Anyway, it’s amazing how great pain sharpens and softens all the same because today, I scamper around in the light and life is now magical.  When dark arises, I don’t suppress it, I merely watch and say stop, I might even laugh, because I know it’s not me.  If there’s an emotion, I ride that fully, ask it how I can love more deeply and it opens me even further to the Light that is my Truth.

I’ve found a way to stay in the flow versus resist. I have seen how I can manifest almost instantaneously. I’ve even taught that to a friend and he’s leaped beyond me in the manifestation process.  Quite amazing.

As cool as all of this is, I have a confession to make.  I’m like the Hitch of the Flow, got this great thing but not quite practicing it all the time. Which on the one hand, I don’t mind because Will Smith was like my TV big brother growing up. Nah, joke.
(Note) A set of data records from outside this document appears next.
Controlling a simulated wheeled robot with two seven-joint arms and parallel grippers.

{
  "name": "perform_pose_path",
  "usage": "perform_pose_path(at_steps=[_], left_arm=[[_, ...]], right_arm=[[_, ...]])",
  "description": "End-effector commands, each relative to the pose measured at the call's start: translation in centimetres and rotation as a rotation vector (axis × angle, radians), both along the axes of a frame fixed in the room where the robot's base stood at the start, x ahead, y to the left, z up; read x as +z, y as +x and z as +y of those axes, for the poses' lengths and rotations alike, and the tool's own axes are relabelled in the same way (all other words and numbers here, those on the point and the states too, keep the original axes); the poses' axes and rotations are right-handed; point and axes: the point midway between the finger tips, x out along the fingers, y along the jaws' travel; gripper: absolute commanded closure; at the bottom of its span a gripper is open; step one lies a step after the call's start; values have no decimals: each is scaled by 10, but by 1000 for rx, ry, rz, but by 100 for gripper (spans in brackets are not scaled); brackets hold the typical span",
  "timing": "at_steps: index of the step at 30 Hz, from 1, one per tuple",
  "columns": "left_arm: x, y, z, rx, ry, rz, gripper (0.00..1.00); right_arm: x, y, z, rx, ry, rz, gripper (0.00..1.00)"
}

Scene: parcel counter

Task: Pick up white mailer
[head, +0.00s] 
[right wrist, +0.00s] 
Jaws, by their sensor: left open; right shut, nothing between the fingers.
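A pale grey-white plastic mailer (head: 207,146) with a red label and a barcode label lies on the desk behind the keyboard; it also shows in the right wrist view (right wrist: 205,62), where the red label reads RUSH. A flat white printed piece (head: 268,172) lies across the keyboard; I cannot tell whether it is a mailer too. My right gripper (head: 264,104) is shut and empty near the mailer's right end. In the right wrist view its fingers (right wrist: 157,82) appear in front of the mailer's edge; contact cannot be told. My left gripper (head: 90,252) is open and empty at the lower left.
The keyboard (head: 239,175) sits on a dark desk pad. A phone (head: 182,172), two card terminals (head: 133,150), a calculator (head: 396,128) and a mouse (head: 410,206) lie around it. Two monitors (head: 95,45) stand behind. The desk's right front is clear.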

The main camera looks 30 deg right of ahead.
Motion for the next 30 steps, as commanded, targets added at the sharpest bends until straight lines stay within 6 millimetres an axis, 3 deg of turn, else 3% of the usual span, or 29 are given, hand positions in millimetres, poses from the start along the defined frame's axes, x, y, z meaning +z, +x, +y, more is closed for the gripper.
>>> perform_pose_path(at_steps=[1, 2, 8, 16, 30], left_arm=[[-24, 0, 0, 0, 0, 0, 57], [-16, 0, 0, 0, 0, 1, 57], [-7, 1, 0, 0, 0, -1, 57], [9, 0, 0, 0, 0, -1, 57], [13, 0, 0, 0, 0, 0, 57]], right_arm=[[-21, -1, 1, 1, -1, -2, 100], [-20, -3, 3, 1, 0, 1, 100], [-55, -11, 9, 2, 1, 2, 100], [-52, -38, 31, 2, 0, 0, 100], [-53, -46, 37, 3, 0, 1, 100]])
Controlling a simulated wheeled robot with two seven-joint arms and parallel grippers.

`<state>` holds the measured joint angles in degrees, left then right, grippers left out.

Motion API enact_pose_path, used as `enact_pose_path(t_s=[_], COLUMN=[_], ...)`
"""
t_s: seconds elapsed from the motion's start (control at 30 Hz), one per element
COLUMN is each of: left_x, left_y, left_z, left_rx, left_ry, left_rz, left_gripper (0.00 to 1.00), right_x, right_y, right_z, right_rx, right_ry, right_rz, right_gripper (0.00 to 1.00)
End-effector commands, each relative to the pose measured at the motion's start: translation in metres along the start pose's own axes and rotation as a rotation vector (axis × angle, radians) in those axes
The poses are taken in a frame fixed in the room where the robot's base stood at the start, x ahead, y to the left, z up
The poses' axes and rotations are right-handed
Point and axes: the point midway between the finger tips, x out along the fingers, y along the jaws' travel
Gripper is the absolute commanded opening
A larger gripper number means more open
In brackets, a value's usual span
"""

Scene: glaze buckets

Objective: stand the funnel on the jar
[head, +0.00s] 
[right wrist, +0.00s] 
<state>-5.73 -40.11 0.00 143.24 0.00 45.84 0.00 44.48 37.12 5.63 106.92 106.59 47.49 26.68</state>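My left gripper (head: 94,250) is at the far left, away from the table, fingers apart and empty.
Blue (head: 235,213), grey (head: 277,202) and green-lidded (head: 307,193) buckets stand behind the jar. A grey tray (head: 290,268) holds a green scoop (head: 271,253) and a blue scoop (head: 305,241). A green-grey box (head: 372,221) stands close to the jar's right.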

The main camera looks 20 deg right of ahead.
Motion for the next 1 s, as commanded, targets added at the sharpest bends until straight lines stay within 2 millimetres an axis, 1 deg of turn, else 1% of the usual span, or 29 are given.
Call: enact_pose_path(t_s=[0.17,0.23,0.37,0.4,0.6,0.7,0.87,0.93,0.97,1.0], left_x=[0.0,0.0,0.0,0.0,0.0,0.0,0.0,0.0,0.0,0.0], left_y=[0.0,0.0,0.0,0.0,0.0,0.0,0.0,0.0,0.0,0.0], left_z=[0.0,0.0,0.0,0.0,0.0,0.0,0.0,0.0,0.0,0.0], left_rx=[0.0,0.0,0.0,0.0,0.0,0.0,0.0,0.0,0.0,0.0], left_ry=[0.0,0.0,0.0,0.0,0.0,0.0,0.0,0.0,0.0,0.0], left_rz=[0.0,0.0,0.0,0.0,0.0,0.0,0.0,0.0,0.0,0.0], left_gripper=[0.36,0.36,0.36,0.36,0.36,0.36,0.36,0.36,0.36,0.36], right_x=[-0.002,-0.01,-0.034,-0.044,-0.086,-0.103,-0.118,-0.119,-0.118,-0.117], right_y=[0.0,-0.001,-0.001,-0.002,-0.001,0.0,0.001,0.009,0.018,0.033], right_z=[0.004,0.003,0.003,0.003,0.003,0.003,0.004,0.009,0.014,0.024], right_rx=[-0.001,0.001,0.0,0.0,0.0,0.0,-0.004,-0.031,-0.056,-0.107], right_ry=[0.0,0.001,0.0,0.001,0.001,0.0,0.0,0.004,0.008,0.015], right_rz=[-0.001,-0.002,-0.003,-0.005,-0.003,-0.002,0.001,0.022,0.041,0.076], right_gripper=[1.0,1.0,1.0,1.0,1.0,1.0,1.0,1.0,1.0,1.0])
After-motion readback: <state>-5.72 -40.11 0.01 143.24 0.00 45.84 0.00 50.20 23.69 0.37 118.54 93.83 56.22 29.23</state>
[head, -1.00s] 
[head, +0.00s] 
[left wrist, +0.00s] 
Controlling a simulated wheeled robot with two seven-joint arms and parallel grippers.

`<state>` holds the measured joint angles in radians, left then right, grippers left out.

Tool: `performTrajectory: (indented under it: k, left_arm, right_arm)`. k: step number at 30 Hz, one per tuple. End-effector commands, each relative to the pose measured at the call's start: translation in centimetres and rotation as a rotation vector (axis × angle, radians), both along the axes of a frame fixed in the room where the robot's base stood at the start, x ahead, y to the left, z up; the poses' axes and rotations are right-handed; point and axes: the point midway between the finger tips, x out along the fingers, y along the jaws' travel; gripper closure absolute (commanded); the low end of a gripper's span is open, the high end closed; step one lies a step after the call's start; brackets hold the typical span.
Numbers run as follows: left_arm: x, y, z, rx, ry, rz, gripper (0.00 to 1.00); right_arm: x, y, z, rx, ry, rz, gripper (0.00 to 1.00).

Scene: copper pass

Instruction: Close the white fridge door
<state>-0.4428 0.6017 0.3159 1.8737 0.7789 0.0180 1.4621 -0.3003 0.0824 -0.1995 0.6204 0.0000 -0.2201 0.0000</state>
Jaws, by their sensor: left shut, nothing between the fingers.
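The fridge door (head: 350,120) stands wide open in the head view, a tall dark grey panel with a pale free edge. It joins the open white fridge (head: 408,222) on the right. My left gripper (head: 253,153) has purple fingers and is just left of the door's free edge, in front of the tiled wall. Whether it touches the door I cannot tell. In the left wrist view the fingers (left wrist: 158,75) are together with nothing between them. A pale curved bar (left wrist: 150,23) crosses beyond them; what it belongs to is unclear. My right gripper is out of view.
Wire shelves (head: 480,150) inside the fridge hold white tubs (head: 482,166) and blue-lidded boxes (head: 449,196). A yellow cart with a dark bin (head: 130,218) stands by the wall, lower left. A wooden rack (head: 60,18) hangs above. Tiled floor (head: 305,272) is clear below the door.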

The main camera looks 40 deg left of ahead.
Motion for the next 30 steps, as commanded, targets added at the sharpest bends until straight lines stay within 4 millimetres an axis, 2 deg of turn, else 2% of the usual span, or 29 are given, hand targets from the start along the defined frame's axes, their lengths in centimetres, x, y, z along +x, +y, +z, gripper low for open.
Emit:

On the real, each day, I grow closer and closer to the rubberband snapping and being all in.  Not because I’m afraid.  Not because it’s an extreme.  It’s just me.  This is who I was born in this life to be.  I was not born to be crawl in the dark, I was born to fly because my essence is Light.  Each day gives me more confidence, more belief in that Light, within.

I’ve a new vision for life.  I always had it and it’s scary how much sense it makes, how magical/crazy I feel.  You might think me mad.  I don’t care and I’m done worrying about how others live.

Jessica once told me, “It’s like you have this new you, but are looking at the old way of operating.”  She was right.  Well, I’m through with that.  The last time I spoke to her she said there were things that still made her mad.  I don’t know what that is and I can’t speculate on the feelings or process of another.  Regardless I was mad at myself.  Mad for trying to fit in this societal thing I never found peace in, for falling back on my old ways when I’ve had a new vision to live all along.

LMAO.  It was there all along.  Just like the treasure beneath the tree in Spain that Santiago found, in my inner home, it was there all along.

“And just when the caterpillar thought it was dying, a butterfly emerged.”